BRIONY Kopp might be the only bulldozer operator/florist in Australia.
The founder and owner of Weipa Wildflowers says she loves her balanced lifestyle, although admits that the days leading into Valentine’s Day are a bit longer.
“It’s definitely the busiest time of the year with all the fresh flowers arriving,” she told Cape York Weekly.
“Like any business up here we have freight issues.”
In the dry season, Briony’s flowers come to Weipa via truck in refrigerated storage.
But when the roads are closed, it means her freight comes via Qantas, which means significant additional costs.
“It gets here quickly but you are relying on Qantas and the cost of air freight is three to five times the price,” she said.
“We make it work, though.”
Briony said she had been in the floristry industry for more than a decade, having started as a junior in a florist shop.
“I think that’s how most people get into the industry. I’ve been a qualified florist since 2016,” she said.

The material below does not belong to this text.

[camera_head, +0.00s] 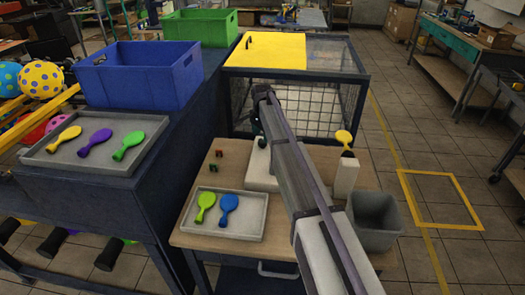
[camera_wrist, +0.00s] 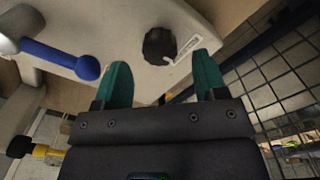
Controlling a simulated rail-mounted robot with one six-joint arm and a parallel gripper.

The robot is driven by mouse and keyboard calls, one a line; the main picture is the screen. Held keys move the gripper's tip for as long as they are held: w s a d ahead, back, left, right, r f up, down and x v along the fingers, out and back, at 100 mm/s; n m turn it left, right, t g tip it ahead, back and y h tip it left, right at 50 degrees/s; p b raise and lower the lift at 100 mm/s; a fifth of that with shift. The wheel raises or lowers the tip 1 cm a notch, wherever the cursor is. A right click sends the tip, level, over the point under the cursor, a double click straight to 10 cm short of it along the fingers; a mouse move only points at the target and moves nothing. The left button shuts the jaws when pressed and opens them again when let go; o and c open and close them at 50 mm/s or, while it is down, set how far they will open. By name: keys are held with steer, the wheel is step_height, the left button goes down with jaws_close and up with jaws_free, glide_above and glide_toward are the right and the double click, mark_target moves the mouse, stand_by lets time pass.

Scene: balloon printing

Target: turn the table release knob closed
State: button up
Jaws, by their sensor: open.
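The knob (camera_wrist: 158,46) is black and round with a ridged edge, on a pale machine housing (camera_wrist: 120,20); a small white label strip lies beside it. My gripper (camera_wrist: 162,62) has two green fingers, open and apart, one to each side of the knob in the picture. The knob shows in the gap between the fingertips; I cannot tell whether they touch it. In the head view my arm reaches over the wooden table, and a bit of the green gripper (camera_head: 256,127) shows by the white machine (camera_head: 259,165). The knob is hidden there by my arm.
A blue ball-ended lever (camera_wrist: 88,67) lies left of the fingers in the wrist view. A wire-mesh cage (camera_head: 335,95) stands behind the table. A grey tray (camera_head: 250,232) with two balloons, a grey bin (camera_head: 375,222) and a yellow balloon (camera_head: 343,137) on a white post are nearby.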

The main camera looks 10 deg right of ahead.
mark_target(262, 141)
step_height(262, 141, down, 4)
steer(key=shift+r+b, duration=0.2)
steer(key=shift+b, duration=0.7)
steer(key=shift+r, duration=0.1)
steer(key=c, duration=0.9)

After moving to Weipa in 2020, Briony doubted if she would continue in the flower industry.
“I thought it would only be mining but floristry is my passion. I love anything with flowers,” the Aurukun Earthmoving bulldozer operator said.
The Western Cape has been a big winner as a result.
Getting flowers had been a challenge in Weipa and special occasions often went without.
“I think that’s one of the most pleasing parts of the business; making floristry accessible,” Briony said.
“Over time I’ve also worked out what flowers do best in the warmer climate so we do a lot of natives and dried flowers. I want to sell a product that will last.”
Most of the fresh flowers come from Cairns and the Atherton Tablelands, while the dried flowers are sourced from further south.
Briony said Weipa Wildflowers had been able to supply decorations at a number of key local events, including several Cape York weddings.
“It’s a real thrill when you can provide a service that people didn’t think was possible,” she said.
“I still think the best part is when you deliver flowers to someone who isn’t expecting them.
“Seeing someone’s face light up gives me a big thrill.”
This year’s Valentine’s Day will likely result in a sell-out.
“This year I’ve been very impressed with the number of blokes in Weipa who are getting in early with their orders,” she said with a laugh.
“They’ve had a couple of years of practice now.”
It can be a risky business.
To make sure she has enough stock, Briony has to order her flowers in December.
This year, she has not only taken personalised orders, but has diversified to making flowers available to buy at the Weipa Servicentre.
On the weekend, they were snapped up quickly.
She said the Rio Tinto Let’s Keep It Local voucher scheme had been a big help to the business.
“It’s been amazing. People get a voucher at Christmas and spend it locally in the community and that helps every business in town,” she said.
“I’ve had quite a few orders from people with vouchers.”